TOKYO -- Japanese automakers limped toward recovery today, with Toyota announcing plans to resume limited production of hybrid vehicles and Nissan opening its assembly plants.
But the overall picture remained bleak as the country's carmakers and suppliers struggled to rebuild supply chains shattered by the devastating 9.0-magnitude earthquake on March 11.
Honda and Subaru extended factory shutdowns into next week, while Honda warned that its earthquake-stricken r&d center wouldn't be in full operation for months.
Thursday's small advances could generate a trickle of fresh Toyota Prius hybrids, and other popular Japanese imports such as the Mazda3 sedan or Nissan Rogue crossover. But other nameplates, notably from Honda, Subaru and the bulk of Toyota's lineup, are still stuck in limbo.
Toyota said that on Monday that it will resume limited production of the Prius and the Lexus HS250h and Lexus CT 200h hybrid vehicles. But the rest of its auto assembly will remain suspended indefinitely, extending the suspensions into a second full week.
"We're doing this because these models are in high demand," said Toyota spokesman Paul Nolasco. "These are being made with new parts coming from our suppliers. But we're going to take it slow to see if there are any hiccups in the supply chain."
The Prius is built at Toyota's Tsutsumi plant near the company's Toyota City headquarters in central Japan, while the Lexus models are made at Toyota Motor Kyushu in southern Japan.
The world's largest automaker previously had suspended work at its 18 domestic assembly plants through Sunday, saying it would lose production of 140,000 vehicles.
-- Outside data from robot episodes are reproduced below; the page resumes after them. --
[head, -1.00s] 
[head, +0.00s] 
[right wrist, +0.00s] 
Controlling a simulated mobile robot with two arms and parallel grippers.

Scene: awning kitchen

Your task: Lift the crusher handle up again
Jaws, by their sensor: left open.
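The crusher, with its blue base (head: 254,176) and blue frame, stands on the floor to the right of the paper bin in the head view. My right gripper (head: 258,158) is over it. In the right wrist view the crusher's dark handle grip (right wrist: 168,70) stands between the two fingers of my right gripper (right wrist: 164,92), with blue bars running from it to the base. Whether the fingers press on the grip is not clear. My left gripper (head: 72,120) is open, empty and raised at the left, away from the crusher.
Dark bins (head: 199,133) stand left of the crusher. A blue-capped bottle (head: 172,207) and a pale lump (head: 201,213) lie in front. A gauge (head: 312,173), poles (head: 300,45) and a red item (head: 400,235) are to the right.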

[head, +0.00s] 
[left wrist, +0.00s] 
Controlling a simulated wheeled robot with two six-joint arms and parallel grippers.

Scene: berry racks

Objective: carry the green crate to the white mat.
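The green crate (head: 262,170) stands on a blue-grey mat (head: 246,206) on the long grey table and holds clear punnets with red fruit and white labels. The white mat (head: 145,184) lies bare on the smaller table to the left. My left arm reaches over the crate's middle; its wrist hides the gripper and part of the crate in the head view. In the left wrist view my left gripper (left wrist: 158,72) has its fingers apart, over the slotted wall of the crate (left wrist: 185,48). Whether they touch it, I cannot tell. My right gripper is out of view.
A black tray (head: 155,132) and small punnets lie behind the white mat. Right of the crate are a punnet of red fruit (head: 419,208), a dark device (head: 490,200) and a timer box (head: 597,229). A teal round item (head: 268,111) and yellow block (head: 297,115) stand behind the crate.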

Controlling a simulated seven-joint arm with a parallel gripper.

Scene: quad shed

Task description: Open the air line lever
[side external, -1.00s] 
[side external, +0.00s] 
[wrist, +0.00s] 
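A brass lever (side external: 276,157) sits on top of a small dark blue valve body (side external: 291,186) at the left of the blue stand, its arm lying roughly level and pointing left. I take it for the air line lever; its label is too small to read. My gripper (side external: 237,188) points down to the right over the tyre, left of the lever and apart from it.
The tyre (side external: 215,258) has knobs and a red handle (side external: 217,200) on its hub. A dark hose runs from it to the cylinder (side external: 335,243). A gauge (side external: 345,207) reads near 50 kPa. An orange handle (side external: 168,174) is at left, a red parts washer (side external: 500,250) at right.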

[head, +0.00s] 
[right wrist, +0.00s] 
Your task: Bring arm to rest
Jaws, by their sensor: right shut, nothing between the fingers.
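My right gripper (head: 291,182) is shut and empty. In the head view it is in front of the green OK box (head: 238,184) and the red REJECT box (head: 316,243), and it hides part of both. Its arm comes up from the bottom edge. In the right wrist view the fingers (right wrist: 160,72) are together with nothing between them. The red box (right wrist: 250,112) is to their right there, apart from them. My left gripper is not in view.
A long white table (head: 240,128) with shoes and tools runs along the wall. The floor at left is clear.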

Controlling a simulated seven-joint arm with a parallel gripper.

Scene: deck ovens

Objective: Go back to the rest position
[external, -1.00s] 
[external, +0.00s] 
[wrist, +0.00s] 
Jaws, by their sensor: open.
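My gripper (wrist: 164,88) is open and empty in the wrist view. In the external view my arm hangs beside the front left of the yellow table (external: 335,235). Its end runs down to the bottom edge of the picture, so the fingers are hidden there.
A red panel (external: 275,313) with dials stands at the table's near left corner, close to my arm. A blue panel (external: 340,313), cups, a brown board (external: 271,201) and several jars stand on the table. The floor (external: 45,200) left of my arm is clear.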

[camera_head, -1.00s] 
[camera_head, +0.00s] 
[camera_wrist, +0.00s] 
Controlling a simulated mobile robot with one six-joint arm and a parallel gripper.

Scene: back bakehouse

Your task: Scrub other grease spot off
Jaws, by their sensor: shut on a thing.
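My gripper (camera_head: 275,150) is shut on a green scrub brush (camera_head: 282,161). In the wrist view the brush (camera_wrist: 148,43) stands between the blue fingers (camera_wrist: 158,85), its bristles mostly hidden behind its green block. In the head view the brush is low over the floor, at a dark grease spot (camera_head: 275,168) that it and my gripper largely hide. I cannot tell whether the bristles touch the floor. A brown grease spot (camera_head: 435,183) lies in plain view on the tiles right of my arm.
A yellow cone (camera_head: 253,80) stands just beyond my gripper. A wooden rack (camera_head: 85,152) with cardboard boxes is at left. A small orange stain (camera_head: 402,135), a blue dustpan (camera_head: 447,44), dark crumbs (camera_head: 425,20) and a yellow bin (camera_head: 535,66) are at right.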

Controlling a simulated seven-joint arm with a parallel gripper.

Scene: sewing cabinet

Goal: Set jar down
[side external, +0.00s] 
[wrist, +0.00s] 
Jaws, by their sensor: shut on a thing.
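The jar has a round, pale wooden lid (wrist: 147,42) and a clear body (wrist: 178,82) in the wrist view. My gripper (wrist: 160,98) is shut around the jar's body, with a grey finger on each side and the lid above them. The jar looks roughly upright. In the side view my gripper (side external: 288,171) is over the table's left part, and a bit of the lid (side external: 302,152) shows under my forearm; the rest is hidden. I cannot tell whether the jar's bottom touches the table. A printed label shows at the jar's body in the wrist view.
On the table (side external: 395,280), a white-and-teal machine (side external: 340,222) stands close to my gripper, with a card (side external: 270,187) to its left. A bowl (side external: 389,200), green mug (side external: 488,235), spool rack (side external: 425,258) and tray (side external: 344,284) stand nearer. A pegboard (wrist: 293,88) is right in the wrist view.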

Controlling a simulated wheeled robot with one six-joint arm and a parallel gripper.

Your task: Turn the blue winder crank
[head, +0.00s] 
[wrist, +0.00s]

In a sign that those numbers will grow, Toyota also warned that its North American plants may also cut production because of shortages of parts from Japan.
Making what they can
Elsewhere in Japan, automakers were edging forward with limited production, based on parts already in stock or on whatever inventory it could source from suppliers.
Nissan Motor Co. said its five domestic assembly plants resumed operation on Thursday. But those plants are working on cars already in progress and with components in stock.
"There are no new parts coming," Nissan spokesman Mitsuru Yonekawa said, adding that production will halt when the bins run dry. "We are not sure how long they will last."
Mazda Motor Corp. and Mitsubishi Motor Corp. also continued some assembly Thursday.Mazda was continuing assembly of vehicles already in process at its two plants, using existing parts inventory. It will continue production at both plants on Friday. But after that, it expects components at its Hofu plant to run out, leaving only the Hiroshima plant to continue operations on Monday. That plant will keep working until its supplies are exhausted, Mazda said.
Mitsubishi was running only its Pajero truck plant; its car factories were still down.
On Friday, however, Mitsubishi planned to reopen its Okazaki assembly plant. That factory makes that Mitsubishi Colt and the Outlander Sport small crossover.
Only the Pajero plant will operate Saturday, Mitsubishi says. Plans for Monday are undecided.